Then the rain let up, and the Wolverines couldn’t have asked for anything better.

Junior Doug Pickens stepped up to the plate and crushed the first pitch after the interruption for a home run. The blast sparked an offensive outburst that resulted in eight combined home runs and a 14-7 win for Michigan, which completed a four-game sweep of the Wildcats.

“You have to stay loose during a rain delay,” said senior Brad Roblin, who added another homer post-stoppage.

Since they were already in Evanston, the Wolverines figured they might as well go out and win, Roblin said.

But it wasn’t as easy as the Wolverines hoped.

Sporting a comfortable 13-run lead in the bottom of the ninth, Michigan couldn’t seem to finish off Northwestern (0-4 Big Ten, 6-15 overall).

Wildcat senior Geoff Dietz hit a three-run home run over the leftfield wall. Although the fan favorite’s shot sparked comeback hopes in the ninth, he finished the game 1-for-4 with three strikeouts.

With the game getting tighter than expected in the ninth, sophomore Adam Abraham took the mound to close out the game.

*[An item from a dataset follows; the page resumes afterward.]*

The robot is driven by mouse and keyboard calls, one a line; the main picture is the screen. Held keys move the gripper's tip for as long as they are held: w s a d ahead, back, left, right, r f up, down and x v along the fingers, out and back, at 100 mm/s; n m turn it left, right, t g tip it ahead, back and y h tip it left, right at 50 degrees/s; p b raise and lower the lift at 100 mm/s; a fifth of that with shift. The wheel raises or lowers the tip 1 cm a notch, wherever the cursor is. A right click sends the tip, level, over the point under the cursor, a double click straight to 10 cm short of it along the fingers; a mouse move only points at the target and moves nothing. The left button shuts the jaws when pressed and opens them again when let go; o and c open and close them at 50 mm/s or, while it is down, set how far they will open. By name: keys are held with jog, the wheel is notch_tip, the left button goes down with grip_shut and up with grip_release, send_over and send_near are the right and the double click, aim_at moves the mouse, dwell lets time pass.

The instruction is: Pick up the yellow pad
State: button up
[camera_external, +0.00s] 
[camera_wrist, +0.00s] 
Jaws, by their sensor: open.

The first Wildcat batter Abraham faced grounded to shortstop Jason Christian, and Michigan turned a double play to end the game.

“I’m just glad they didn’t call the game,” Michigan coach Rich Maloney said. “The crew chief wanted to call it. . I felt like if we played the whole game, we had a good chance.”

Michigan (4-0, 15-6) struggled through slow starts all weekend. Just 10 percent of the Wolverines’ total runs over the course of the weekend came in the first three innings.

With the score knotted at one in the Big Ten opener on Friday, freshman Chris Berset hit a home run. As in every game this weekend, Michigan used one big offensive play to ignite its bats.

“Chris Berset’s jack was big for us,” Maloney said. “When a freshman comes in and hits a jack like that everyone goes, ‘Woo.’ You know, it gets us over the top.”

Sophomore Zach Putnam showed why he’s Michigan’s ace, scorching opposing batters in all eight innings he pitched.

Although the Ann Arbor native would have liked to finish the game, Maloney wanted to save the sophomore’s arm for more difficult series later in the season. Putnam allowed just four hits and one run in his fourth win of the season.

With steady pitching throughout and the bats awake after Berset’s hit, the Wolverines won 7-1.

In the first game of Saturday’s doubleheader, Michigan got the bats going in the third with two runs.

With a 7-1 lead going into the bottom of the seventh, the game seemed to be a mirror image of Friday’s contest, and in more ways than just the score.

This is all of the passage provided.